Приходили на наши концерты юноши и девушки – члены прогрессивных студенческих и рабочих организаций, – некоторые из них присутствовали на открытии мемориальной доски В. И. Ленина. Приходили не только для того, чтобы послушать русские песни, но и побеседовать с советскими людьми. Они говорили, что чувства симпатии к нашей стране привили им отцы, которые, став жертвой нацистской пропаганды, оказались в прошлую войну в России. Повторяли – уже с их слов – запомнившиеся на всю жизнь названия русских, украинских, белорусских деревень и поселков. Рассказывали, как в то трудное время, когда в разоренных селах и городах нечего было есть, простые женщины со звучными русскими именами – Авдотья, Прасковья, Пелагея, Антонина – делились с немецкими военнопленными последним куском хлеба. Так в ту суровую годину раскрывалась «таинственная» русская душа, преподнося чужестранным захватчикам наглядный урок гуманизма.

В Нюрнберге советские артисты были гостями всемирно известной фирмы по производству радиоаппаратуры «Грундиг». В сопровождении главы фирмы д-ра Макса Грундига мы побывали на заводе, с интересом наблюдали за процессом сборки последних моделей транзисторных радиоприемников и магнитофонов. Затем был дан концерт для рабочих и служащих фирмы, после чего генеральный директор «Грундига» Отто Зивек поблагодарил нас за интересное выступление и подчеркнул, что радиоприемники и магнитофоны намного расширяют сферу воздействия музыки на людей, являясь добрыми друзьями артистов и способствуя сближению народов.

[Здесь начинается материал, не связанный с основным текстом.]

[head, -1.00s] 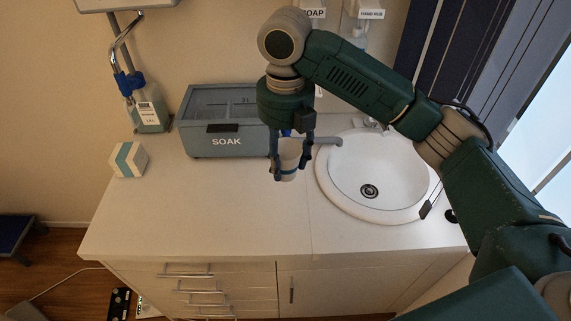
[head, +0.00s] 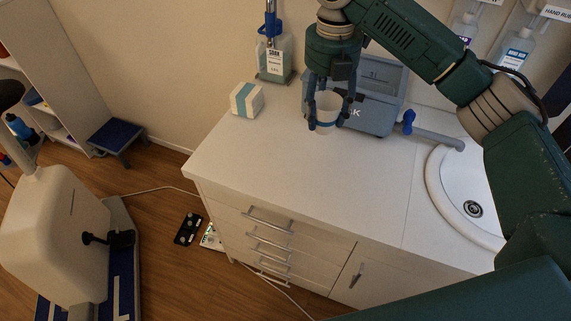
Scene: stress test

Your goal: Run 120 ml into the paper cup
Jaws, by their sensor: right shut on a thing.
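The pale paper cup (head: 327,105) is upright between the fingers of my right gripper (head: 328,118), which is shut on it. A blue band shows low on the cup. The cup is in front of the left part of the grey SOAK bin (head: 376,118); I cannot tell its height above the counter, and its inside is hidden. The grey tap spout (head: 440,137) with a blue lever (head: 408,122) reaches over the white sink (head: 438,190), right of the cup and apart from it. A labelled bottle (head: 275,62) stands at the back of the counter. My left gripper is not in view.
A white and teal box (head: 247,100) stands on the counter's left side. The counter (head: 290,175) is clear in front of the cup. Soap and hand-rub dispensers (head: 517,48) hang at upper right. A white machine (head: 60,230) and a blue step stool (head: 115,136) stand on the floor.

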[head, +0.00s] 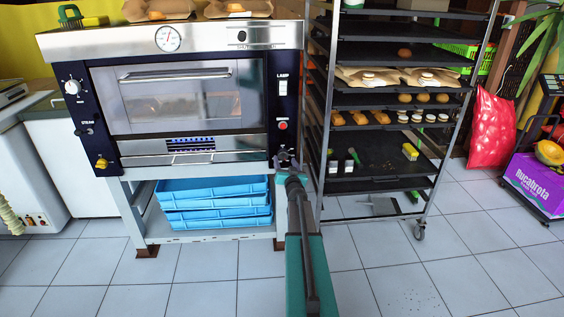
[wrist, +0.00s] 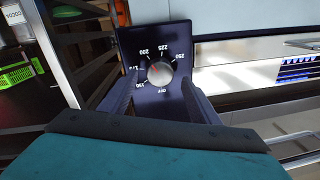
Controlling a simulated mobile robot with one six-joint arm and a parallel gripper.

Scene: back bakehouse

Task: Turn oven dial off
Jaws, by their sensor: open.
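My gripper (wrist: 159,84) is open, with one finger on each side of the dial in the picture and dark panel visible between fingers and knob. In the head view my gripper (head: 287,158) is at the lower right of the oven front (head: 258,75) and hides the dial. I cannot tell whether the fingers touch it.
Above my gripper are a red button (head: 282,125) and a LAMP switch (head: 282,88). A wheeled tray rack (head: 378,180) stands close on the right. Blue crates (head: 215,190) sit under the oven.

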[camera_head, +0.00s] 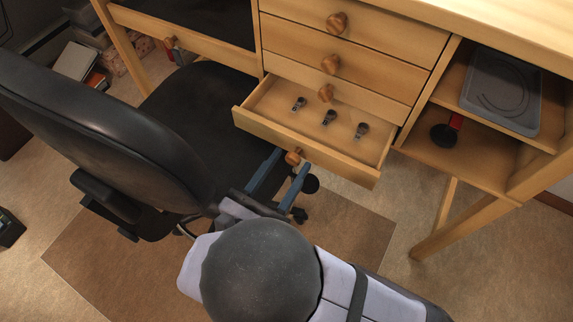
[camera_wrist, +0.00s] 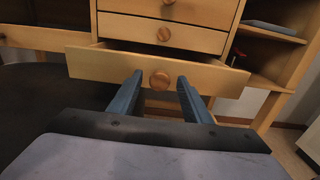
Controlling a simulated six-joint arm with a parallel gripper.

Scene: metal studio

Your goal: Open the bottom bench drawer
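The bottom bench drawer (camera_head: 270,127) stands pulled out of the wooden bench, and its inside shows. Three small dark-and-metal items, one of them the middle item (camera_head: 329,118), lie in it. Its round wooden knob (camera_head: 294,156) is on the front panel; the knob also shows in the wrist view (camera_wrist: 159,80). My gripper (camera_head: 291,162) is at the drawer front with its two blue fingers apart, one on either side of the knob. In the wrist view the fingers show gaps to the knob on both sides. I cannot tell how far they reach past it.
Closed drawers with round knobs (camera_head: 330,64) sit above the open one. A black office chair (camera_head: 110,130) stands close on the left. Open shelves on the right hold a grey tray (camera_head: 500,92) and a red-and-black item (camera_head: 446,134). A brown floor mat (camera_head: 120,260) lies below.

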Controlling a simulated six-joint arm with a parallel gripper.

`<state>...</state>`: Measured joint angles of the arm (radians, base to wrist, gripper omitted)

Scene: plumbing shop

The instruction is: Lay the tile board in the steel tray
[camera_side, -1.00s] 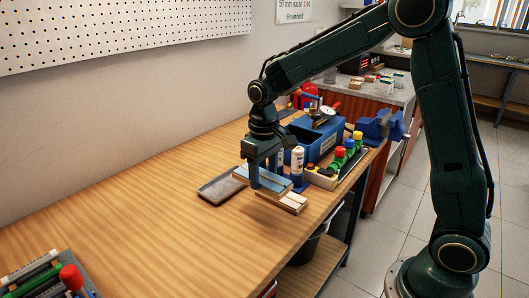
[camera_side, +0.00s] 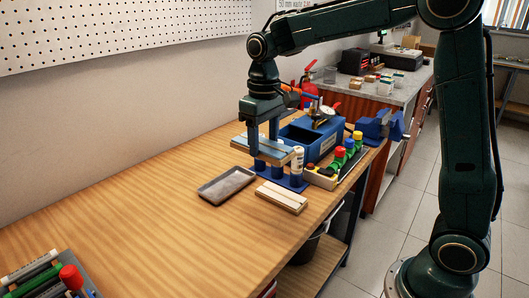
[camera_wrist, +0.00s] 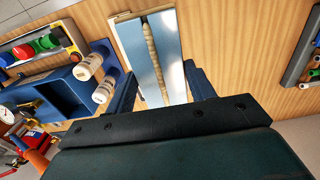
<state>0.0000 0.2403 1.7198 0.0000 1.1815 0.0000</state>
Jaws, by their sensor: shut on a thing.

Успех оркестра имени Осипова в ФРГ поразил даже видавших виды музыкальных критиков и специалистов. Газеты писали: «Выразительная русская песня безгранична в пространстве и времени, как и удивительная широта породившей ее русской души». И еще: «Со сцены неслись русские народные песни без дешевой сентиментальности и надрыва. На фоне захлестнувшей нас псевдорусской цыганщины старинные песни русского народа оставляют серьезное и солидное впечатление».

В наше время, когда гуманистическое искусство выполняет благородную миссию укрепления взаимопонимания между народами, любой артистический успех способствует этому.

Сейчас в отношениях между СССР и ФРГ многое изменилось к лучшему. Успешно идет процесс разрядки, углубляются связи, в том числе и в области культуры, а это значит, мы еще лучше будем знать друг друга.